Thursday, 29 September 2005

Help Me Look Back on a Year of the First Crack

In celebration of First Crack’s first birthday, I’m putting together a show looking back. Since I’m way too close to it, I’d like you to tell me what you like and dislike about the podcast, what your favorite episode is and which ones were completely un-listenable. Send over all those hurtful and heartfelt statements you feel when you hear my voice. Think of it as a best-of and worst-of the First Crack Podcast as declared by you.

Email text and mp3 audio comments to: firstcrack@gmail.com.

You can also leave a voicemail by dialing 206-20-BEAN-1.

Yes, I’m asking for it. All the ugliness. Send it over.

Wednesday, 28 September 2005

First Graders With Plastic Butter Knives Are New Threat

Somehow the remote got stuck on local Fox News this evening. Leading to a long armchair parenting conversation about the appropriate punishment for an 8 year old unwittingly bringing a butter knife to school.

In western Wisconsin growing up with all sorts of guns, bows, and arrows in the house, I’m comfortable with the responsibility these items bestow upon parents. To me, declaring any knife a weapon is a slippery slope to outlawing pencils sharp enough to practice writing the alphabet with.

But I digress, for this seems to be an emerging issue with elementary school-age terrorists. First in Richmond, VA – sane parent, insane administration. Then in, Youngstown, OH – administration gives kids plastic flatware then punishes kids for reuse. Finally in Omaha, NE – administration realizes zero tolerance might be a bit insane.

Given the recent history of bad things that have happened in middle and high schools, the restriction of funding, and the No Child Left Behind scorched-earth approach to education, public schools have been slapped punch drunk by the neocon administration. I can see where administrations might be acting a tad off.

Unfortunately, the more administration consider the butter knives used benignly an actual problem, the more parents with the means will pull their kids and their money out of public schools thus privatizing America’s future. Well…unless the parents with means also believe in Intelligent Design. Then I’m cool with it.

Apologies to anyone that clicked the Omaha, NE link earlier and got a coupon for instant biscuits. Not sure how that link got in there, either way – it links to the story now.

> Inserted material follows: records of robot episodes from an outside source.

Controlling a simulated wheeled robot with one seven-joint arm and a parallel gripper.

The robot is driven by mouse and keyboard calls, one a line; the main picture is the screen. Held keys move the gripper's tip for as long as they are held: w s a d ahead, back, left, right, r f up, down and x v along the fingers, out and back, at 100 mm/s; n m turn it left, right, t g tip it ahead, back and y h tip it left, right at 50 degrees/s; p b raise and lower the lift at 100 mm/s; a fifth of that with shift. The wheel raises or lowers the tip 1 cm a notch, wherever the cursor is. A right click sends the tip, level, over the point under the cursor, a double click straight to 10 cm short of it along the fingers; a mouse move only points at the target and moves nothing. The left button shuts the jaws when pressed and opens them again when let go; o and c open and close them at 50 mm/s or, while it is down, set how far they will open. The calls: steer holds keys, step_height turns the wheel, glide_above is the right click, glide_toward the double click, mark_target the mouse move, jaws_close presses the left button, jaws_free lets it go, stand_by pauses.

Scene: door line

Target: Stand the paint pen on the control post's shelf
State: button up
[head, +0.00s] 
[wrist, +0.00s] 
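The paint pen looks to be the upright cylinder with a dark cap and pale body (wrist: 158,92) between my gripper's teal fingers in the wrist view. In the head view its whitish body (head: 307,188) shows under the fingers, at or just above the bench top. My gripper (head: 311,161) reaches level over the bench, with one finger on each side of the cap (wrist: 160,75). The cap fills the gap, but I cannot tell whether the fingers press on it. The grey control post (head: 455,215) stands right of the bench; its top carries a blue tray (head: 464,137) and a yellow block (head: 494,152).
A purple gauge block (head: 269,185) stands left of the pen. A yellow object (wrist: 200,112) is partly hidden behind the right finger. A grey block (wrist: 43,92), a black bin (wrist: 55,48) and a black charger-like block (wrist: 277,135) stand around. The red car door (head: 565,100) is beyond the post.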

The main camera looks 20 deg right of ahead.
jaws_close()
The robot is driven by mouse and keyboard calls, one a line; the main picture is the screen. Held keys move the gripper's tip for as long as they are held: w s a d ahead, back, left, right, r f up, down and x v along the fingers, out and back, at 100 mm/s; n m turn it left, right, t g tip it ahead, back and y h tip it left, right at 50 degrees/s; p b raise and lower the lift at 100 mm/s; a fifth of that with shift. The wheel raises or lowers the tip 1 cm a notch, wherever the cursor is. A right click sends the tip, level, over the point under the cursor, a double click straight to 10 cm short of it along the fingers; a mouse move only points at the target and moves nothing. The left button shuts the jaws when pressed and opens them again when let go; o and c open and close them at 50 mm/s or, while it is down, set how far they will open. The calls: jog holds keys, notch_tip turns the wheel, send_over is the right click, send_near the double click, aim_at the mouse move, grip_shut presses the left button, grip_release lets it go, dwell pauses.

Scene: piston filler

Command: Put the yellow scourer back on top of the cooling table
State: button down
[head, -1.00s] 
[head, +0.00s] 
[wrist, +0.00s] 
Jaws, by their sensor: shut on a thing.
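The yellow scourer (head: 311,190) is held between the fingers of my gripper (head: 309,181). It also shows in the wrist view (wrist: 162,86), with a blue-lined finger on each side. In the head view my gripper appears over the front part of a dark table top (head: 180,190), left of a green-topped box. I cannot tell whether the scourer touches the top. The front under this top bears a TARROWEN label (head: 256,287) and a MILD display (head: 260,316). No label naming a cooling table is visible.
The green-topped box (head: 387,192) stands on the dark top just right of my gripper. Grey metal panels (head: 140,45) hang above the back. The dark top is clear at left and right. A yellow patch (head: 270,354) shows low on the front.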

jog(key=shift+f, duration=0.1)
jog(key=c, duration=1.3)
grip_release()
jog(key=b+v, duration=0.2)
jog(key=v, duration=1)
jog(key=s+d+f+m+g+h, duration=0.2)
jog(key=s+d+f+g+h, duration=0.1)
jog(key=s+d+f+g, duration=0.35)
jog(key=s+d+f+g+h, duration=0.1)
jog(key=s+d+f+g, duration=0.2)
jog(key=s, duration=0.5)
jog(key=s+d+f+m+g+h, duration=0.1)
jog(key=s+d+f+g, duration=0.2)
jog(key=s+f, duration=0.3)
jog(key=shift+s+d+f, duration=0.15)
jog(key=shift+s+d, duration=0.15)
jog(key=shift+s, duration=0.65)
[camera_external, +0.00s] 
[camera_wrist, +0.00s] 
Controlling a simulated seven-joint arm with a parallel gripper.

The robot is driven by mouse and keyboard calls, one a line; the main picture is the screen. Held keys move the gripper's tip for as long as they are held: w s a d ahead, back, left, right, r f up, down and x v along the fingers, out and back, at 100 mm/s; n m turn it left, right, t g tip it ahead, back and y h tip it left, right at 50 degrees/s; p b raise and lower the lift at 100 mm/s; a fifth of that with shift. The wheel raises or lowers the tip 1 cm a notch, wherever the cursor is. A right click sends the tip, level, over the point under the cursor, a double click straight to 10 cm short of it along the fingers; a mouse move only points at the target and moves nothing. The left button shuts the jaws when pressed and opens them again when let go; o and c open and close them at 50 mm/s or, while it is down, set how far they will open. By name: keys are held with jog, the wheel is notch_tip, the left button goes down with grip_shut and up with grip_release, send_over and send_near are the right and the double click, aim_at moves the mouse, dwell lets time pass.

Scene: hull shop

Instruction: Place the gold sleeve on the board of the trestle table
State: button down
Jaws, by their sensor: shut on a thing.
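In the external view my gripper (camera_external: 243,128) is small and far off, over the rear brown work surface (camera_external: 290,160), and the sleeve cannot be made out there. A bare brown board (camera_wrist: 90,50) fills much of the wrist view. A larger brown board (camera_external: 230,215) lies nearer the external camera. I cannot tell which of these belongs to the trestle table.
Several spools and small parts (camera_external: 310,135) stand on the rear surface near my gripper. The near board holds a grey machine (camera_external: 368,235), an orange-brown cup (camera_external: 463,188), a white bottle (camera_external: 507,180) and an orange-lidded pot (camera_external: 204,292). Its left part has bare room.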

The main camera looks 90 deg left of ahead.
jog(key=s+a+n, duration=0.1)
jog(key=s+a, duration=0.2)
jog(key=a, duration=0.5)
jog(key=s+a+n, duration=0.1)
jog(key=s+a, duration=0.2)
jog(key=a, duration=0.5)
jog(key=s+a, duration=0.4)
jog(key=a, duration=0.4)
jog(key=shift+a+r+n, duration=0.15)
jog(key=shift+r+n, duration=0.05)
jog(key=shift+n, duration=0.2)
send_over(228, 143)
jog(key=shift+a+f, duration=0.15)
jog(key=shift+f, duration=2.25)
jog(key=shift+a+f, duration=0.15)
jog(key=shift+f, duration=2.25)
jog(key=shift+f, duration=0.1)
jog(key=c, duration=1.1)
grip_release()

Thanks to DH for brining it to my attention.

Support Your Podcast By Encouraging Listeners to Unsubscribe

It’s Wednesday and I’ve already had 3 conversations this week on advertising in podcasts or somehow monetizing podcasts to support thousands of thousands of podcasts listeners.

If a podcast is so popular that it’s running out of bandwidth on a regular basis, there’s a really good chance the vast majority aren’t listening – even though everyone is downloading. This means that even if the podcast is supported by an underwriter/sponsor/advertiser the sponsorship message won’t be heard. Putting us back to wasting (at least) 50% of our ad dollar.

Downloading and not listening to a podcast is bad for everyone involved. It hurts the podcaster by artificially inflating their listener-base and eating up their monthly bandwidth. It hurts the listener by unnecessarily filling up their hard-drive. Throwing an advertiser into this will only hurt them – and if this statement from the media buying community is any indication – advertisers are no longer interested in throwing away ad dollars (finally):

“It’s not about reaching every consumer, it’s about reaching the right consumers.” – Carat North America CEO David Verklin

If you’re struggling to cover your podcasts bandwidth bills, I recommend 3 options before exploring advertising or switching hosting plans.

  1. Include a “if you’re not listening, please unsubscribe” liberally throughout your website and shownotes.
  2. Pursue your niche so aggressively that some listeners will fall away and unsubscribe naturally.
  3. Offer a BitTorrent version of your podcast.

If you’re not listening, it’s time to start unsubscribing (or at least stop downloading). You’re taking up downloading slots from people that are listening. On my end, I’ve just flipped the switch in NetNewsWire from automatically downloading audio files to not. Then, I reviewed each of the 40+ podcasts I’m subscribed to and checked ‘use custom setting -> automatically download audio files’ for the handful I listen to regularly. In iTunes, you can do the same by selecting ‘do nothing’ in the ‘when new episodes are available’ pulldown menu under podcast settings.

Take a moment now and support your favorite podcaster by unsubscribing.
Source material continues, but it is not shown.